● Given task: Reproduce each line bearing the word "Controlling".

▼

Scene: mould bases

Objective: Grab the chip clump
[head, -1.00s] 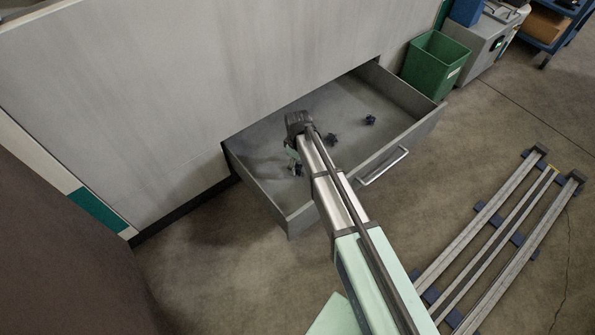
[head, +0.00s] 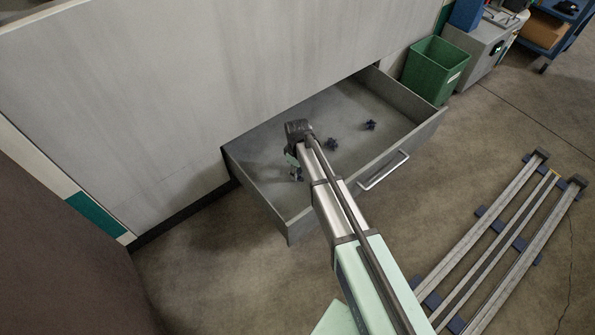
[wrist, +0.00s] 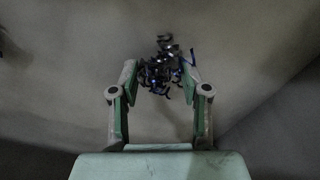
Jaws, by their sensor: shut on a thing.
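A dark, curly chip clump (wrist: 162,70) with bluish glints sits between the fingertips of my gripper (wrist: 160,80) in the wrist view. Both green-padded fingers close in on its sides, and my gripper is shut on it. In the head view my gripper (head: 294,165) is low inside the open grey drawer (head: 262,187), at its left part, partly hidden by my arm. The held clump shows there as a small dark shape (head: 297,175). Whether it touches the drawer floor I cannot tell.
Two more dark clumps, one nearer (head: 332,144) and one farther right (head: 371,125), lie on the drawer floor. Drawer walls and a front handle (head: 383,170) surround the space. A green bin (head: 434,67) stands behind right. Rails (head: 490,240) lie on the floor at right.

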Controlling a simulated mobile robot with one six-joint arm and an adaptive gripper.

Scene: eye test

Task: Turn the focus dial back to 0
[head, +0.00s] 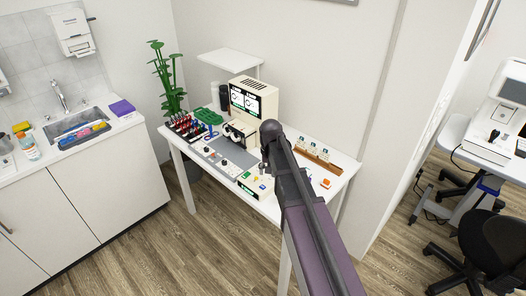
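A control panel (222,156) with a grey middle and small dark knobs lies along the front of the white table. A cream box with a green front edge (254,186) and small coloured controls sits at its right end. I cannot tell which knob is the focus dial, and no scale or number is readable. A cream eye-test machine (268,103) with a lit screen stands behind the panel. My arm reaches in from the lower right. My gripper (264,166) seems to be the small dark shape at its end, above the cream box; its fingers are too small to make out.
On the white table (340,163), a rack of red and dark items (185,127) and a green stand (208,116) are at left. A wooden holder with cards (316,156) is at right. A sink counter is far left; a black chair (490,240) is right.

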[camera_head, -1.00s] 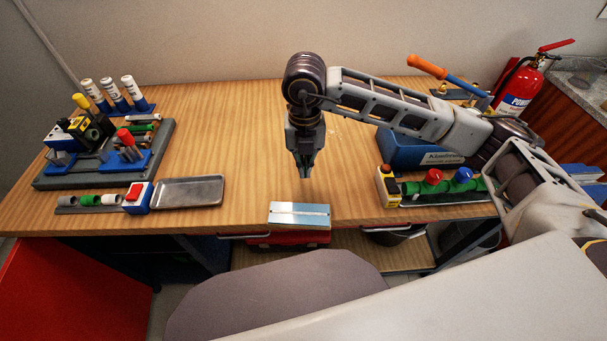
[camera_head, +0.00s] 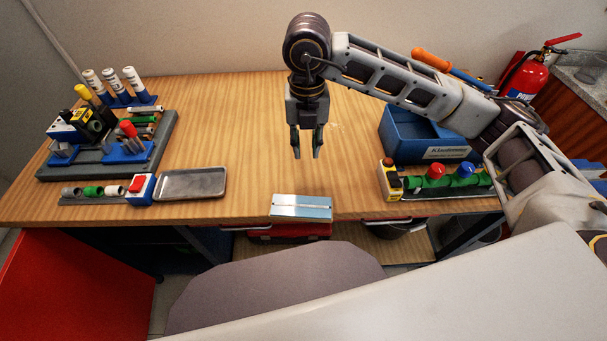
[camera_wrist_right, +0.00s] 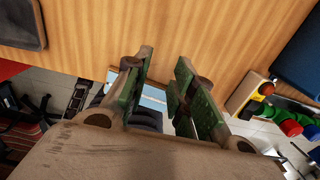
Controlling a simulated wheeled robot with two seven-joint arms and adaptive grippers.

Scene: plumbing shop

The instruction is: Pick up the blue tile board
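The blue tile board (camera_head: 301,206) is a small light-blue slab with a pale line along it. It lies at the front edge of the wooden table, near the middle. In the right wrist view the board (camera_wrist_right: 153,97) shows between the fingers, partly hidden by them. My right gripper (camera_head: 307,156) points down above the table, behind and above the board, apart from it. Its two fingers are spread and nothing is between them. The right gripper also shows in the right wrist view (camera_wrist_right: 160,88). My left gripper is not seen.
A metal tray (camera_head: 191,183) and a red-button box (camera_head: 140,188) stand left of the board. A pipe fixture with red and blue knobs (camera_head: 446,181) and a blue bin (camera_head: 402,143) stand to the right. The table around the board is clear.

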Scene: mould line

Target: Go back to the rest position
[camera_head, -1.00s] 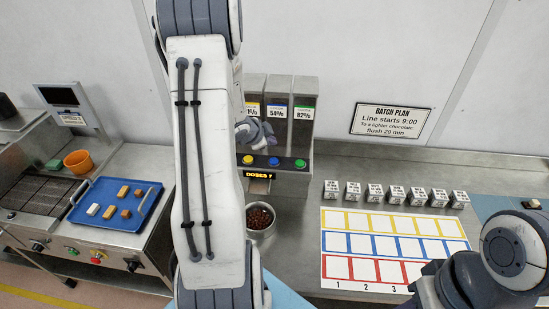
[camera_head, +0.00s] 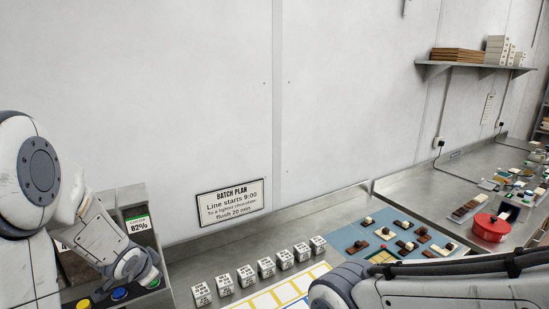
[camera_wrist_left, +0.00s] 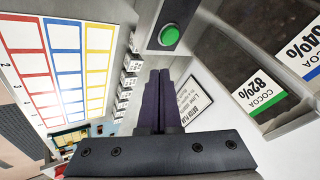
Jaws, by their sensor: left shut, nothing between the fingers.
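My left arm comes in from the left in the head view. Its wrist is over the dispenser's button panel, beside the green button (camera_head: 154,283), and hides part of the panel. In the left wrist view my left gripper (camera_wrist_left: 159,78) is shut, its dark fingers together with nothing between them. The green button (camera_wrist_left: 170,35) is just beyond the fingertips in that view, apart from them in the picture. My right arm crosses the lower right of the head view; its gripper is out of view.
Several white cubes (camera_head: 246,276) stand in a row behind the coloured grid sheet (camera_head: 264,302). A blue mat (camera_head: 352,234) with chocolates lies to the right. A red pot (camera_head: 490,227) stands on the far right counter. The cocoa dispenser (camera_head: 136,206) is close to my left arm.

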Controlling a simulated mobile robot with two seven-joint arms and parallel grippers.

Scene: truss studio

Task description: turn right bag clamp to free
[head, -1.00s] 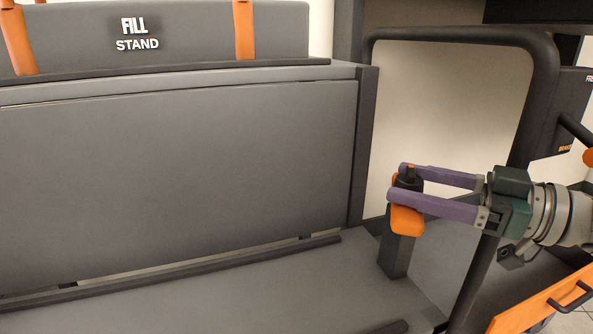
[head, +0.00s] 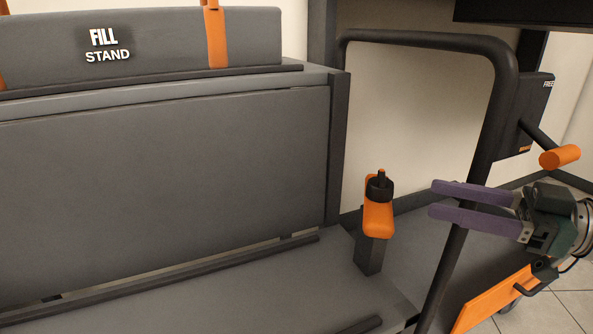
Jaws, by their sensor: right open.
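My right gripper (head: 434,199) has two purple fingers, spread apart and pointing left. It is open and empty, to the right of the clamp and clear of it. My left gripper is not in view.
A thick black frame bar (head: 430,37) rises behind and runs down beside my right gripper. A dark box (head: 524,115) marked FREE carries a lever with an orange grip (head: 559,157). The FILL STAND unit (head: 180,45) with orange straps is at upper left.

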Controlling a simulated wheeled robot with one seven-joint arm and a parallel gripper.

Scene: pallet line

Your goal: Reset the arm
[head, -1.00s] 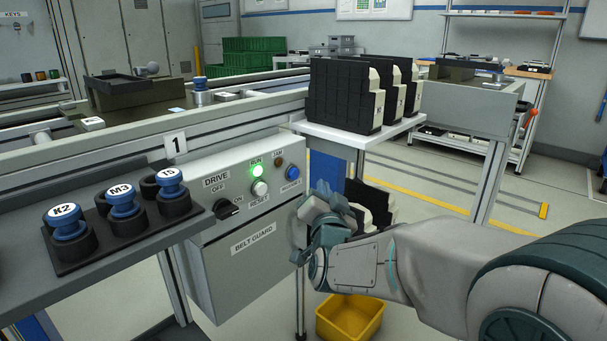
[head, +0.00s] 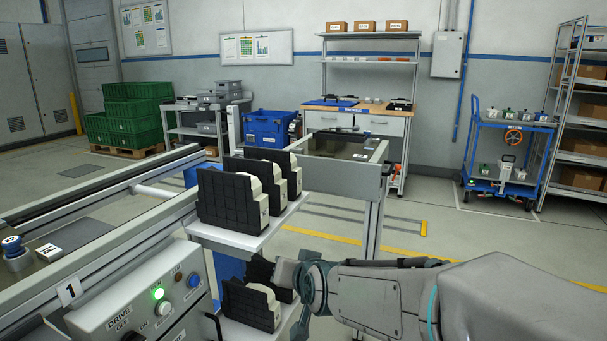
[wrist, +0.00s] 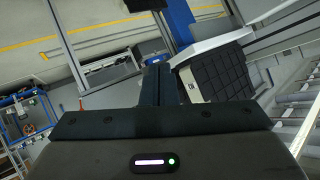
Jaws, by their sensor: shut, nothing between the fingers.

▲

● Response for this exercise:
Controlling a simulated mobile robot with one six-joint arm and an adaptive gripper.
Controlling a simulated wheeled robot with two seven-joint arms and adaptive grippers.
Controlling a simulated mobile robot with two seven-joint arms and parallel grippers.
Controlling a simulated wheeled robot with one seven-joint arm and a parallel gripper.

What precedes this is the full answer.